Un rappel des données et enjeux de ce débat – qui impliquait l’ensemble des acteurs du monde éducatif, y compris dans sa partie syndicale – aurait été ici bienvenu : il n’est malheureusement qu’esquissé. L’auteure rappelle pourtant qu’à la fin des années 1980 le rapport Bourdieu-Gros énonçait clairement le choix d’une démocratisation du système scolaire sur la base d’une conception nouvelle des contenus d’enseignement, l’accent étant mis sur les compétences plutôt que sur les savoirs (p.26). Ce rapport débouchera sur la création d’un "Conseil national des programmes" et l’élaboration d’une "Charte des Programmes" qui place au centre la notion de « compétence » (pp. 26-27). Les effets s’en feront sentir dans les programmes scolaires, notamment dans les enseignements scientifiques [4], mais surtout à l’école élémentaire [5] : réforme des programmes du primaire en 1995 qui sont réorganisés autour des compétences à acquérir au cours de chaque cycle ; puis ceux de 2002 énumèrent les compétences à acquérir dans chaque domaine d’activité [6]. Au passage, Del Rey remarque que les savoirs scolaires sont reformatés, réduits à des instruments utiles à affronter la vie moderne (exemple de l’anglais « langue de communication » [7]). Certains apprentissages peuvent même devenir inutiles et être supprimés (on se souvient de l’émotion créée par « l’oubli » des enseignements artistiques et de l’éducation physique dans la liste des compétences définissant le socle commun au collège lors de la réforme Fillon en 2005…), ou réduits à leur plus simple expression. Même la dimension affective des apprentissages (dans le cadre du « savoir être ») est colonisée par cette logique instrumentale !

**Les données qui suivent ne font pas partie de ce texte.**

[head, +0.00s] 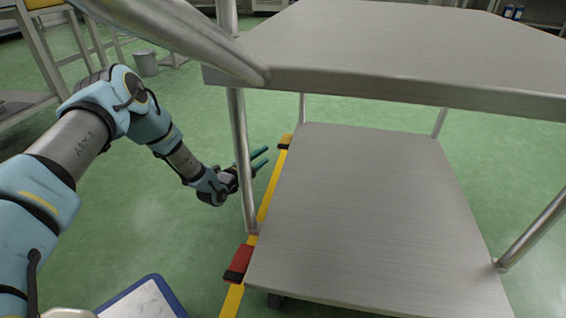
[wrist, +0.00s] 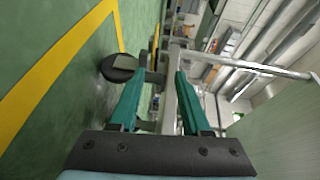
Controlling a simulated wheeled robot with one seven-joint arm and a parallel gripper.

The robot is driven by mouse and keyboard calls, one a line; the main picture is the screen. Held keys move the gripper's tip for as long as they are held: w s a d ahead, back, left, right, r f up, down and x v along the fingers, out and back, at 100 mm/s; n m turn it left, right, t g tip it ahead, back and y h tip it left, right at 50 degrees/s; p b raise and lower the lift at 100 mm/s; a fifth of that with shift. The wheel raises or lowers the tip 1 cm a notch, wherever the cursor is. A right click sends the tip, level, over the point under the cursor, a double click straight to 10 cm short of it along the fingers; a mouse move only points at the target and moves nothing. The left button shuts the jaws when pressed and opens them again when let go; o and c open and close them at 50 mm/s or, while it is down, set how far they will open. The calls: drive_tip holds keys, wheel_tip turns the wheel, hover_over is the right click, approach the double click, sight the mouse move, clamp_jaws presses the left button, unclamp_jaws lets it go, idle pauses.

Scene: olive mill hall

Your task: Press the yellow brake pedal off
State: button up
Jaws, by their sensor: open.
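A steel cart (head: 360,210) with two shelves fills the right of the head view. A small yellow pedal (head: 287,138) with a dark end shows at the far left corner of its lower shelf. A red pedal (head: 242,258) with a dark end is at the near left corner. My gripper (head: 264,158) is open and empty, just left of the yellow pedal and apart from it in the picture. In the wrist view its two teal fingers (wrist: 158,78) are spread, with a dark round part, perhaps a caster (wrist: 118,68), beyond them. I cannot pick out the yellow pedal there.
A cart post (head: 242,160) stands close beside my gripper. A yellow strip (head: 268,195), seemingly floor tape, runs along the cart's left side. A blue-edged board (head: 145,300) is at the bottom. A grey bucket (head: 146,63) stands far left.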

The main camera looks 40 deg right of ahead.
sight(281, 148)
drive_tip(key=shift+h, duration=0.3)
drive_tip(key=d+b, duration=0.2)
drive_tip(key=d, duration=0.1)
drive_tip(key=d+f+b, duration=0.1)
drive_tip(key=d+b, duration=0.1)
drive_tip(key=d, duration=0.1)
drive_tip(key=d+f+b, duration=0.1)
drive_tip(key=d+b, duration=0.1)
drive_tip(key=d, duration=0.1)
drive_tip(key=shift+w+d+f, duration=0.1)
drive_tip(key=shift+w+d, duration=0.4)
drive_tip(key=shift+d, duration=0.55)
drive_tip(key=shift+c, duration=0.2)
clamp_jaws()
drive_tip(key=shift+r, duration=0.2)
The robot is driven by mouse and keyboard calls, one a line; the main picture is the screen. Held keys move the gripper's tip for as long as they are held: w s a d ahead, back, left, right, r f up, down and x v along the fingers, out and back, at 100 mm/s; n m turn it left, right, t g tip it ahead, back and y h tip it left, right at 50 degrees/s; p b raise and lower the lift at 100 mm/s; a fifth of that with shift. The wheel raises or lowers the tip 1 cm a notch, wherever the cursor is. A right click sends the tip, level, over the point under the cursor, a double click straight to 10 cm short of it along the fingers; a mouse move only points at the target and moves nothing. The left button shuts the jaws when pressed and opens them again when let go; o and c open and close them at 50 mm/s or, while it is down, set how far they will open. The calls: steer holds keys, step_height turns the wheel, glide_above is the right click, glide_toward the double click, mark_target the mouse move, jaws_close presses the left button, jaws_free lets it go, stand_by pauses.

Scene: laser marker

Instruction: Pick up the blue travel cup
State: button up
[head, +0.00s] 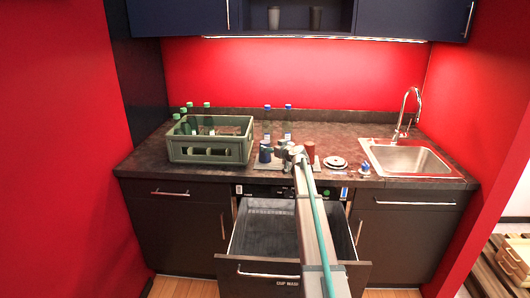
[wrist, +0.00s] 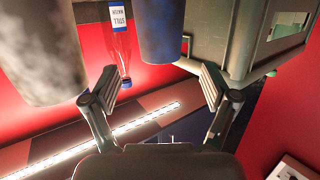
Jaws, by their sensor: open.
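The blue travel cup (head: 265,153) stands on the counter, in the group of cups right of the crate. In the wrist view a blue cup (wrist: 160,30) shows its side at the top, in line with the gap between the fingers and beyond their tips; part of it is cut off by the frame. My gripper (wrist: 159,77) is open, with nothing between its fingers. In the head view my gripper (head: 291,155) is beside the cups, partly hidden by my arm.
A green crate (head: 208,152) with bottles stands left of the cups. Water bottles (head: 288,125) stand behind, a red cup (head: 309,151) and white saucer (head: 335,162) at right. An open drawer (head: 262,268) is below.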

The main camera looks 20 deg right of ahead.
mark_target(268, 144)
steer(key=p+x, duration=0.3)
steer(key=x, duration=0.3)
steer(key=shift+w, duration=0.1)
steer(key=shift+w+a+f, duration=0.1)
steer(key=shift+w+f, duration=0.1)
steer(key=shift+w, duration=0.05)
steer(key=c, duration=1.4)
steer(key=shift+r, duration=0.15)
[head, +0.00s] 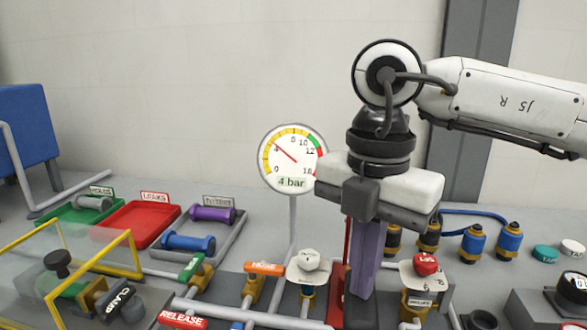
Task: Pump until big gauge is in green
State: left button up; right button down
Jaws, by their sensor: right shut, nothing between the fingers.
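The big round gauge (293,157) stands on a grey post behind the pipework. Its needle points near 4, in the yellow band, and its display reads 4 bar. The green band lies at the upper right of the dial, past 10. My right gripper (366,245) points down just right of the gauge, shut and empty. Its body covers a little of the gauge's right edge. A red upright part (347,255) shows behind and left of it; the gripper hides much of it, and I cannot tell whether they touch. A red RELEASE handle (182,320) is at the bottom. My left gripper is out of view.
Green-handled (192,266) and orange-handled (264,268) valves, a white knob (309,260) and a red knob (425,264) crowd the front. A clear yellow-framed guard (130,252) stands left. A red tray (140,224) lies behind it. Blue fittings (473,243) stand right.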

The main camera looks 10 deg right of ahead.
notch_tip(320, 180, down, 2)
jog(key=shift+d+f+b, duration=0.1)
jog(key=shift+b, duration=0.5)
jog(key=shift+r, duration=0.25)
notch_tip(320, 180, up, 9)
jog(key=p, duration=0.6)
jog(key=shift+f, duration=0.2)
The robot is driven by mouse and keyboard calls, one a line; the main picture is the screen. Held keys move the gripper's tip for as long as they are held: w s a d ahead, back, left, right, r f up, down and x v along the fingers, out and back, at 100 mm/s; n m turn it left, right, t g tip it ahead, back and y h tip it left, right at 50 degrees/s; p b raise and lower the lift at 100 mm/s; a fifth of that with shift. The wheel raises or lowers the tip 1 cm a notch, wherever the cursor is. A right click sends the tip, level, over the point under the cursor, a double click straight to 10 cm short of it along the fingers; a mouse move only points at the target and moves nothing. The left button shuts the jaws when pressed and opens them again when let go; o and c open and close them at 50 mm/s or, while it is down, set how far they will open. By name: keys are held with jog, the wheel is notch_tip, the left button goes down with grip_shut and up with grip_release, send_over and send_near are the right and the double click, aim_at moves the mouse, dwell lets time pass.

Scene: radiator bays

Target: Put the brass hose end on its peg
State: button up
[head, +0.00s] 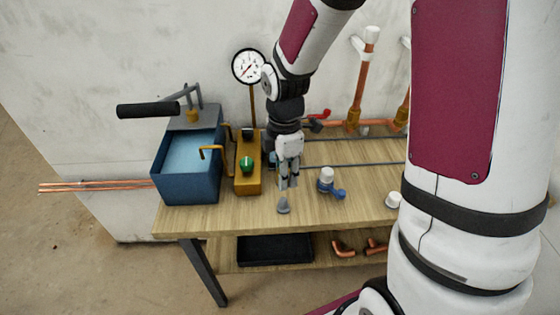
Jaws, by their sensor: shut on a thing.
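My gripper (289,184) points down over the front part of the wooden bench (350,205). Its fingers are close together on a small thing that I cannot make out at this size. A grey cone-shaped piece (283,205) shows just below the fingertips, near the bench's front edge; I cannot tell whether they touch it. I cannot pick out the brass hose end for sure. A bent brass-coloured rod (211,150) stands at the blue tank (188,180), left of my gripper; I cannot tell whether it is the peg.
A yellow block (247,176) with a green knob stands close left of my gripper. A pressure gauge (249,67) rises behind. A blue valve with a white cap (327,182) stands to the right. Copper pipes (361,85) stand along the wall. A black tray (274,249) lies below.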

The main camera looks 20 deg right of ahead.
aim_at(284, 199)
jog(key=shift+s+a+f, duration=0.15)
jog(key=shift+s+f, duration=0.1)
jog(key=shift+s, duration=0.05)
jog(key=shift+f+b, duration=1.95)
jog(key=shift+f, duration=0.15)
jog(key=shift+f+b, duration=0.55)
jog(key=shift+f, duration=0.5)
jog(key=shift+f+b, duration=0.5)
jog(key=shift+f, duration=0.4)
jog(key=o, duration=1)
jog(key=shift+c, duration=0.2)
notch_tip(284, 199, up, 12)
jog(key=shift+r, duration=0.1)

Des interrogations stimulantes

Sur les pédagogies nouvelles…

Au fil de son investigation, Del Rey découvre que, de fait, cette démarche et la plupart des concepts qui la soutiennent sont directement hérités des « pédagogies nouvelles » et des « méthodes actives » initiées depuis plusieurs décennies par des pédagogues comme Freinet, Piaget, Neil, Vygotski, etc., dans une perspective émancipatrice. Ce phénomène de récupération /détournement spectaculaire, venant en complément à celui concernant la sociologie du travail, ne peut s’expliquer, nous dit-elle, que par l’efficacité éprouvée des dites pédagogies (pp. 112/-113). La question – redoutable – est posée brutalement : comment comprendre la facilité d’un tel détournement, au point que la démarche par compétences est aujourd’hui encore défendue par nombre de pédagogues progressistes en parfaite convergence avec les thèses patronales et les idéologues et politiciens les plus conservateurs, pour lesquels elle n’est pas un moyen, mais une fin en soi : formater et rentabiliser la ressource humaine… ? (p. 116).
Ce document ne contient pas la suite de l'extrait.